> _RECORDS SUPPLIED_:
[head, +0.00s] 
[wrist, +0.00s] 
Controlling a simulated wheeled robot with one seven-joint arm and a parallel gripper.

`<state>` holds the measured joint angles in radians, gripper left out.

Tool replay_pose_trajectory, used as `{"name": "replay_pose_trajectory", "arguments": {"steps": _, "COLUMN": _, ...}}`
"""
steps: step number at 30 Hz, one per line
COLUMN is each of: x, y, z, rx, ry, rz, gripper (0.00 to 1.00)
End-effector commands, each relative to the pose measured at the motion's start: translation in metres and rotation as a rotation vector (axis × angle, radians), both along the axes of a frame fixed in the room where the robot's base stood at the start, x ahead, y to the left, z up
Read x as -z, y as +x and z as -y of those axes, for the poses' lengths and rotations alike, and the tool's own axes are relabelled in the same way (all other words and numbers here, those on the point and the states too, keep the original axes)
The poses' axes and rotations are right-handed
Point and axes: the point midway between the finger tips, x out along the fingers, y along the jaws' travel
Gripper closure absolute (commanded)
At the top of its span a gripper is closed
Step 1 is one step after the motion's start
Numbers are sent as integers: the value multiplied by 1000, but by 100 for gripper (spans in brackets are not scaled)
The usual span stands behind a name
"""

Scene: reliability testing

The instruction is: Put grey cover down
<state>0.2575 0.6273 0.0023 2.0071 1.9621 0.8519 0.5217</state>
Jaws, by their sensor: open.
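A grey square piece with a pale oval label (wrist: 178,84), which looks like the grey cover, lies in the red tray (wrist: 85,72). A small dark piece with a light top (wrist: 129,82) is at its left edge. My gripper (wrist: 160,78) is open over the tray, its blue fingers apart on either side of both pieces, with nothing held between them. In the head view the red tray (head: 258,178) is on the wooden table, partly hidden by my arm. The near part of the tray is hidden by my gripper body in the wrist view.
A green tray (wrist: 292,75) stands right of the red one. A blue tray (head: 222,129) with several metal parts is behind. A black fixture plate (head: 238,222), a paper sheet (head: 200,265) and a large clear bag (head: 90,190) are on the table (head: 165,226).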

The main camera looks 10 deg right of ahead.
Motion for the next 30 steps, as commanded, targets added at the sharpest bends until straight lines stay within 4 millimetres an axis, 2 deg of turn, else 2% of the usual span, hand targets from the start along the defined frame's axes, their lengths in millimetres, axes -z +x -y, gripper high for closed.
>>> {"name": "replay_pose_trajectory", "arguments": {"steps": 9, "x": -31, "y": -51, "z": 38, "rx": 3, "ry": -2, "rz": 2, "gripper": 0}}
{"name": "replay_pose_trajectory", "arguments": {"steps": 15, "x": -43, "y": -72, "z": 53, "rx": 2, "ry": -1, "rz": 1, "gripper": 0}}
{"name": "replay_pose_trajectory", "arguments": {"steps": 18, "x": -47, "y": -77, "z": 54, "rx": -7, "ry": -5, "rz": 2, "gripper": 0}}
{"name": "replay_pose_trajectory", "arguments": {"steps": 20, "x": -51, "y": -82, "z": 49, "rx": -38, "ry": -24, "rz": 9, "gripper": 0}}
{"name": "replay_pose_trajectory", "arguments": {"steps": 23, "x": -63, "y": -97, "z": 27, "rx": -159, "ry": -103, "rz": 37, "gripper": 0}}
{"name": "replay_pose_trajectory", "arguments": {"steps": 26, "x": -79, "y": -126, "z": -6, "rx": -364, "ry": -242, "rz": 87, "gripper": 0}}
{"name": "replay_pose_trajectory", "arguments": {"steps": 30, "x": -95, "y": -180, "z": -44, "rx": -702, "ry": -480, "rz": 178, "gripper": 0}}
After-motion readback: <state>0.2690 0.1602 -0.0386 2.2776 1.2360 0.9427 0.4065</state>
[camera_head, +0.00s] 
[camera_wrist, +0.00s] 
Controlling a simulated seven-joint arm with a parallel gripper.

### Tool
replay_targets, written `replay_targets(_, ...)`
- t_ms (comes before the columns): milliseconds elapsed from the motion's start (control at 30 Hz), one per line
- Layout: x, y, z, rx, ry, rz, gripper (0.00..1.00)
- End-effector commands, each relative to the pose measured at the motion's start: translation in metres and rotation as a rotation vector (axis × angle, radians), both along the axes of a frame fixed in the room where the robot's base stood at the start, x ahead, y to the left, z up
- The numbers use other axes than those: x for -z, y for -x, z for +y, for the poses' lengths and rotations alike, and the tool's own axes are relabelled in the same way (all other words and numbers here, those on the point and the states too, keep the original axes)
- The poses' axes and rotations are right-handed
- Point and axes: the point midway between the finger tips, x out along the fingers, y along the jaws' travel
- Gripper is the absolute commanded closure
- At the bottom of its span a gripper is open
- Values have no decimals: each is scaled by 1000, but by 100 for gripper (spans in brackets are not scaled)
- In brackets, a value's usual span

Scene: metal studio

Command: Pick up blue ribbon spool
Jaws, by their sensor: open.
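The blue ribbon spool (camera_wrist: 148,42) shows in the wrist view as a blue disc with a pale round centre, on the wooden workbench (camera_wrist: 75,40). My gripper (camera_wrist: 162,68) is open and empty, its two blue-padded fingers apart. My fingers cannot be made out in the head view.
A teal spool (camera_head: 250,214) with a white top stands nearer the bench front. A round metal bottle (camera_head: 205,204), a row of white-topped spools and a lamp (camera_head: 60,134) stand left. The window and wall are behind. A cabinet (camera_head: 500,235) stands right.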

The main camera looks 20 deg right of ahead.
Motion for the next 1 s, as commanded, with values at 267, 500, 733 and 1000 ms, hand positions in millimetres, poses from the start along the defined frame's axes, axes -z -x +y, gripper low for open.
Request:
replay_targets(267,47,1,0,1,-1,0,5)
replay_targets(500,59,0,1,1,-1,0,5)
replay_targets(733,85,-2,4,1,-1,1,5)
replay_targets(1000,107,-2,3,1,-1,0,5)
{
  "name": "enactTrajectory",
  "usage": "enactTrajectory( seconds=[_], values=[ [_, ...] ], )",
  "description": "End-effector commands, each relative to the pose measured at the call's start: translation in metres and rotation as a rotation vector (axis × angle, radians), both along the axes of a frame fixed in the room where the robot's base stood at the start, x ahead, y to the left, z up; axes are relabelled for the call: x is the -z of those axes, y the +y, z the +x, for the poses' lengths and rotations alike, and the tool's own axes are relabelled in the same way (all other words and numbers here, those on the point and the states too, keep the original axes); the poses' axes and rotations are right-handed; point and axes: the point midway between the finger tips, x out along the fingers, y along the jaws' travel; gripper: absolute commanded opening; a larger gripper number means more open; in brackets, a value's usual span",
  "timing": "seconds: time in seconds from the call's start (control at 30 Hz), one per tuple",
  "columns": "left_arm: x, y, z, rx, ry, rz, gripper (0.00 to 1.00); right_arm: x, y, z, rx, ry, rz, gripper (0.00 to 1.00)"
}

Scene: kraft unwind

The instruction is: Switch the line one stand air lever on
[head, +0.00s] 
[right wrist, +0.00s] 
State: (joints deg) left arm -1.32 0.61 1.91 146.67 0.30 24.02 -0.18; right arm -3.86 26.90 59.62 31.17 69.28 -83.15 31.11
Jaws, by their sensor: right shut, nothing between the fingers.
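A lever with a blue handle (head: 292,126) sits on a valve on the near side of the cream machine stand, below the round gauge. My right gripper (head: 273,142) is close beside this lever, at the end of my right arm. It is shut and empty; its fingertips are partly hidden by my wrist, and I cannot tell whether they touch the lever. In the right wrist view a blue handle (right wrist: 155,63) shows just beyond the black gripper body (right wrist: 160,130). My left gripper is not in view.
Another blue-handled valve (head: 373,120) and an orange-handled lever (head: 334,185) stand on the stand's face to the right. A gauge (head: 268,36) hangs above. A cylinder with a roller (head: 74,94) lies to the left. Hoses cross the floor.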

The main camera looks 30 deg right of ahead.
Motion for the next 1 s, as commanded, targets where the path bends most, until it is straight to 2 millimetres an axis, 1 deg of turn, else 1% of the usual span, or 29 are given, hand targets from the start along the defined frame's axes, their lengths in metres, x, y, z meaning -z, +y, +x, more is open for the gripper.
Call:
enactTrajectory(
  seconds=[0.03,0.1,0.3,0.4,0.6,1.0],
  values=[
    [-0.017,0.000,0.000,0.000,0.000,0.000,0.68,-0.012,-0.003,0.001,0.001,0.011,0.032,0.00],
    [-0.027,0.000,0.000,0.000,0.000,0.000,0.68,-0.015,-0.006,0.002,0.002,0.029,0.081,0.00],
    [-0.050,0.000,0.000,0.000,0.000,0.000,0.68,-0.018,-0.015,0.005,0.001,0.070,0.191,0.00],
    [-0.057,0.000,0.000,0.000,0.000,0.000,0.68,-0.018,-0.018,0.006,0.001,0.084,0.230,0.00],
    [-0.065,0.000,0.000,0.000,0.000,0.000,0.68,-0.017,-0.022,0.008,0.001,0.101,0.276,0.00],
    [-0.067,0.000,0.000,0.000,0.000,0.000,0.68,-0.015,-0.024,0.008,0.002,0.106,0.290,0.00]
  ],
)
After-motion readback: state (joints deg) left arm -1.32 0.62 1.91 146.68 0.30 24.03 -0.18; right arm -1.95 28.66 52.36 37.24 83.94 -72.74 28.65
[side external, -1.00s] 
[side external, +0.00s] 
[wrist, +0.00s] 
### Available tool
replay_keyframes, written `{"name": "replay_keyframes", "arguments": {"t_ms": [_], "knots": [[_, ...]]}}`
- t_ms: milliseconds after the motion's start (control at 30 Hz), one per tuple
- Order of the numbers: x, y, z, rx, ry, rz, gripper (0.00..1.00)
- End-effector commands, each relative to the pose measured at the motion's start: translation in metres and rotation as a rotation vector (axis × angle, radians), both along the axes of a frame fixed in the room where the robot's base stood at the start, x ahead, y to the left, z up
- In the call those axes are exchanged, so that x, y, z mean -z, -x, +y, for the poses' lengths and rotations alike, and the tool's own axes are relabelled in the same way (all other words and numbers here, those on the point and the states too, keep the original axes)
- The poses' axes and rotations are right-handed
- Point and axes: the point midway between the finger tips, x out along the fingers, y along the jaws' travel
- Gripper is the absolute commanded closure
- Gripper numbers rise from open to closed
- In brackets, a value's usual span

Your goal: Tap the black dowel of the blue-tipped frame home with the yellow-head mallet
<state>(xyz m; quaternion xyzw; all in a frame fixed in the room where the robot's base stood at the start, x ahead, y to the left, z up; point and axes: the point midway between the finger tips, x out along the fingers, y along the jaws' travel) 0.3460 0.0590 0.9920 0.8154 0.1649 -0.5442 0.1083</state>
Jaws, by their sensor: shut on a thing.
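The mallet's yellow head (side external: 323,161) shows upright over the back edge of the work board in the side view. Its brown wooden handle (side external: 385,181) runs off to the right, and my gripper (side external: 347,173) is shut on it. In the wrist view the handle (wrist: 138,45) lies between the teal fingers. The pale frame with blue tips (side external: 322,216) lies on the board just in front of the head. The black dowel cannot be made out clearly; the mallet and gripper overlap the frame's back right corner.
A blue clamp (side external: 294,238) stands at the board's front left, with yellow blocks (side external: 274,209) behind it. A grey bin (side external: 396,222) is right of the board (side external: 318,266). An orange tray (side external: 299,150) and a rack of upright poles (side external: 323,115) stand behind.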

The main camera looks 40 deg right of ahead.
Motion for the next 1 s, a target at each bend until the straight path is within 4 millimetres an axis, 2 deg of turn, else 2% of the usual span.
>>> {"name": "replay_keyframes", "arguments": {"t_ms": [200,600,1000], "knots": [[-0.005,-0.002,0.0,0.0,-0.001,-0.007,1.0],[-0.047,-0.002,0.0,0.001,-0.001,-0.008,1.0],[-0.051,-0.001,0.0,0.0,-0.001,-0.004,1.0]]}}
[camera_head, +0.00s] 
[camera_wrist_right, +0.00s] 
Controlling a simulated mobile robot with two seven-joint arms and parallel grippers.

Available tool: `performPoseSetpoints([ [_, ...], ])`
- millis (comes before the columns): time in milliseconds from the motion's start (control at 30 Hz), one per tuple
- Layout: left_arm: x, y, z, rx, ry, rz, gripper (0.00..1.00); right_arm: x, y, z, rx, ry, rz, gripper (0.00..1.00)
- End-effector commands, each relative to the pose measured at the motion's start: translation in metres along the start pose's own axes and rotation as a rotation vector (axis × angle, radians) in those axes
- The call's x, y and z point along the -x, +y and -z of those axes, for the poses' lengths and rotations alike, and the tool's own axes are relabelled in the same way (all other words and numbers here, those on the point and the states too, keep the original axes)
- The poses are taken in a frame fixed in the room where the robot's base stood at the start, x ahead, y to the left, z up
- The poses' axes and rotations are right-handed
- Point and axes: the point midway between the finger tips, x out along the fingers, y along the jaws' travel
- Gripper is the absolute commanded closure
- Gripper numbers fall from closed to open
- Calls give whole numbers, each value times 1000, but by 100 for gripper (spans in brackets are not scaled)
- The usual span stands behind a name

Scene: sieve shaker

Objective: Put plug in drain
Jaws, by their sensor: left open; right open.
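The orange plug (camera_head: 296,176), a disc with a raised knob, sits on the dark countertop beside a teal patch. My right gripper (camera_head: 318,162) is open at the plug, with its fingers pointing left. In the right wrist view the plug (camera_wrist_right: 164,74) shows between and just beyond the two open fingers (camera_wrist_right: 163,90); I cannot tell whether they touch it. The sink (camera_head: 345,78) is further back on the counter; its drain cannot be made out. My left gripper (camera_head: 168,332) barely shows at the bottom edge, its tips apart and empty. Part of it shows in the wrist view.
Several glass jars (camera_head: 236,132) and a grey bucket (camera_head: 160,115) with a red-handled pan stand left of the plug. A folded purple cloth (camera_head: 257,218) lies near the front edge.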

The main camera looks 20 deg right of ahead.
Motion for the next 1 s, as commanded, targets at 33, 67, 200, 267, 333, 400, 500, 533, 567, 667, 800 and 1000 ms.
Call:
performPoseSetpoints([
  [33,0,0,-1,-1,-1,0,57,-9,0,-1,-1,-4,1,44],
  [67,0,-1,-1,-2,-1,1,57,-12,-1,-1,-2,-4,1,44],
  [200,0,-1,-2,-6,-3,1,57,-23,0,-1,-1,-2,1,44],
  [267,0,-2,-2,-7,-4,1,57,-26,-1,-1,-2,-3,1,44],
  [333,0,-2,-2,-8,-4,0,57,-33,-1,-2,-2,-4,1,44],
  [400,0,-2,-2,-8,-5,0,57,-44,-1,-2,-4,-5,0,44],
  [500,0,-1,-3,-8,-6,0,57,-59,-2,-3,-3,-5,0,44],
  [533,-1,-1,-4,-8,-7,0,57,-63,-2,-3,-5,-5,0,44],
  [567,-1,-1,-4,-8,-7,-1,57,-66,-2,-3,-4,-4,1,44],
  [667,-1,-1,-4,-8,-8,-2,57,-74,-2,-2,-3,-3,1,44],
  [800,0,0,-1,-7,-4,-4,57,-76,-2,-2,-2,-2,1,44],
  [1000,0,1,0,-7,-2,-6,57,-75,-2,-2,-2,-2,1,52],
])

> _PROBLEM DESCRIPTION_:
From the line with "COLUMN is each" through the line with "Read x as -z, y", set down every line exactly and nothing besides.

> _FINISHED EXERCISE_:
COLUMN is each of: x, y, z, rx, ry, rz, gripper (0.00 to 1.00)
End-effector commands, each relative to the pose measured at the motion's start: translation in metres and rotation as a rotation vector (axis × angle, radians), both along the axes of a frame fixed in the room where the robot's base stood at the start, x ahead, y to the left, z up
Read x as -z, y as +x and z as -y of those axes, for the poses' lengths and rotations alike, and the tool's own axes are relabelled in the same way (all other words and numbers here, those on the point and the states too, keep the original axes)

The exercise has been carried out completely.